--- Task statement ---
Search the listing for "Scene" and copy every line where it appears.
+++ Data for this task
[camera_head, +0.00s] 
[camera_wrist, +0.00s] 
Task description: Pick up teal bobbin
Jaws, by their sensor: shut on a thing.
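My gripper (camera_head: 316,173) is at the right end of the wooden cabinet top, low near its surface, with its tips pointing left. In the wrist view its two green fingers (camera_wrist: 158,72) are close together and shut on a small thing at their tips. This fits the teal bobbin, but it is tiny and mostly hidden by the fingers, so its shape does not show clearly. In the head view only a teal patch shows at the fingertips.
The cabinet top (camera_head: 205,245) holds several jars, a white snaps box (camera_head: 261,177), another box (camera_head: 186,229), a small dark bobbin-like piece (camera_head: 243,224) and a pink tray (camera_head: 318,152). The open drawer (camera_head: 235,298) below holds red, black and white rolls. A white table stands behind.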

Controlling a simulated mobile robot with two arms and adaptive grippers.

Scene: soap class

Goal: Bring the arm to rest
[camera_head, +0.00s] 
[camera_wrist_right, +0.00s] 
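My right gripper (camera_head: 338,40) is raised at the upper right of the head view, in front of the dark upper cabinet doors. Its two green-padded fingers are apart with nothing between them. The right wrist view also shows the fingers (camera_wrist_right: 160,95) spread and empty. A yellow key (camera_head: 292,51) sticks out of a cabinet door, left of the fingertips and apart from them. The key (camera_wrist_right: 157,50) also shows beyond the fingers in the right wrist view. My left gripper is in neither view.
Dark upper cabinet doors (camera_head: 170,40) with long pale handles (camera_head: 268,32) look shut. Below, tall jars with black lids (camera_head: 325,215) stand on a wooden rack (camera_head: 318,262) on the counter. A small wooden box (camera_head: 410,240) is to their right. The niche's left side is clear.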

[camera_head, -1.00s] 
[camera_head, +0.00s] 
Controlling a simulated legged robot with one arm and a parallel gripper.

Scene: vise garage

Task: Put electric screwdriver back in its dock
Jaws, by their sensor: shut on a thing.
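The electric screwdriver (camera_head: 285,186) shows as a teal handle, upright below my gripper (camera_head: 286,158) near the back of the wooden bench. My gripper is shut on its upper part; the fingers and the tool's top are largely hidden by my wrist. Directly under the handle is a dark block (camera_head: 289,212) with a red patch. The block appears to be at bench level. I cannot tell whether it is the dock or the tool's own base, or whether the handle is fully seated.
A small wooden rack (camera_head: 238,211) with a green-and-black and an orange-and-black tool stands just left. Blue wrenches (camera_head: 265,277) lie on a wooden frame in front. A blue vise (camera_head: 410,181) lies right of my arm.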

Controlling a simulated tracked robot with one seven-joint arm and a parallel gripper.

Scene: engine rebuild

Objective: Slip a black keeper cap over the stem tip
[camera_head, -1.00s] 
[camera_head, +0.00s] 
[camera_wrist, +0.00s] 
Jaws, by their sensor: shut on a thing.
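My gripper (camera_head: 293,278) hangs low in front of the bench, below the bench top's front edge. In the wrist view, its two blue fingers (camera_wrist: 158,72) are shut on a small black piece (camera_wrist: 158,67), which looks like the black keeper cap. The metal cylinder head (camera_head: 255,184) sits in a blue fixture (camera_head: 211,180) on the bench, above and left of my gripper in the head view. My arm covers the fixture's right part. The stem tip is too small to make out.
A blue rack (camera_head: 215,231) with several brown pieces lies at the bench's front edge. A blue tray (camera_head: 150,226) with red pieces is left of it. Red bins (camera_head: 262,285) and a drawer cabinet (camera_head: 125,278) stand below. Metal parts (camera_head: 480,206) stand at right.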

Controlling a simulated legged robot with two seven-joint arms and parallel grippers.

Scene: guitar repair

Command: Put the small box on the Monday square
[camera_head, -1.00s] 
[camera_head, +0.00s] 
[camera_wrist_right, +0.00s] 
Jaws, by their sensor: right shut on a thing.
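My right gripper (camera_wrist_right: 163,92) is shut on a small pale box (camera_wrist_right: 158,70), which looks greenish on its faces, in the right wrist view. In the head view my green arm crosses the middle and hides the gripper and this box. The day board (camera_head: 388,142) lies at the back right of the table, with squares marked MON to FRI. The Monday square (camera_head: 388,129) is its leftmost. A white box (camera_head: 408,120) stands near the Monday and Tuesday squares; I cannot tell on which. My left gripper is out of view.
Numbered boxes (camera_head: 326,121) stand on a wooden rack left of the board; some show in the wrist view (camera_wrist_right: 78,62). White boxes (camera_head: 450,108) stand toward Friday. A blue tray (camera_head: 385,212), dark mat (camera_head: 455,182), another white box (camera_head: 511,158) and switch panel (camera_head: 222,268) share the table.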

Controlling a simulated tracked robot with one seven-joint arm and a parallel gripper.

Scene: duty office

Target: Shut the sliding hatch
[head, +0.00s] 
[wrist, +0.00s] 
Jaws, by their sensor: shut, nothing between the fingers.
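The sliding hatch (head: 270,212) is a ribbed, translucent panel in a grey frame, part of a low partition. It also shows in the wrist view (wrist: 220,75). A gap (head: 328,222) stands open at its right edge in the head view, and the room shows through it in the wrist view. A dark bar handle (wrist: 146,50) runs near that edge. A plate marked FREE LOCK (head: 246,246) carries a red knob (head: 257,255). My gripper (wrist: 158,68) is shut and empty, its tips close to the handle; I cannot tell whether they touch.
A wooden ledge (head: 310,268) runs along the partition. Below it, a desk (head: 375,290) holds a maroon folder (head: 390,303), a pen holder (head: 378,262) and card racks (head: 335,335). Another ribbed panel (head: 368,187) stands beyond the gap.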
++++++
--- Expected answer ---
Scene: soap class
Scene: vise garage
Scene: engine rebuild
Scene: guitar repair
Scene: duty office

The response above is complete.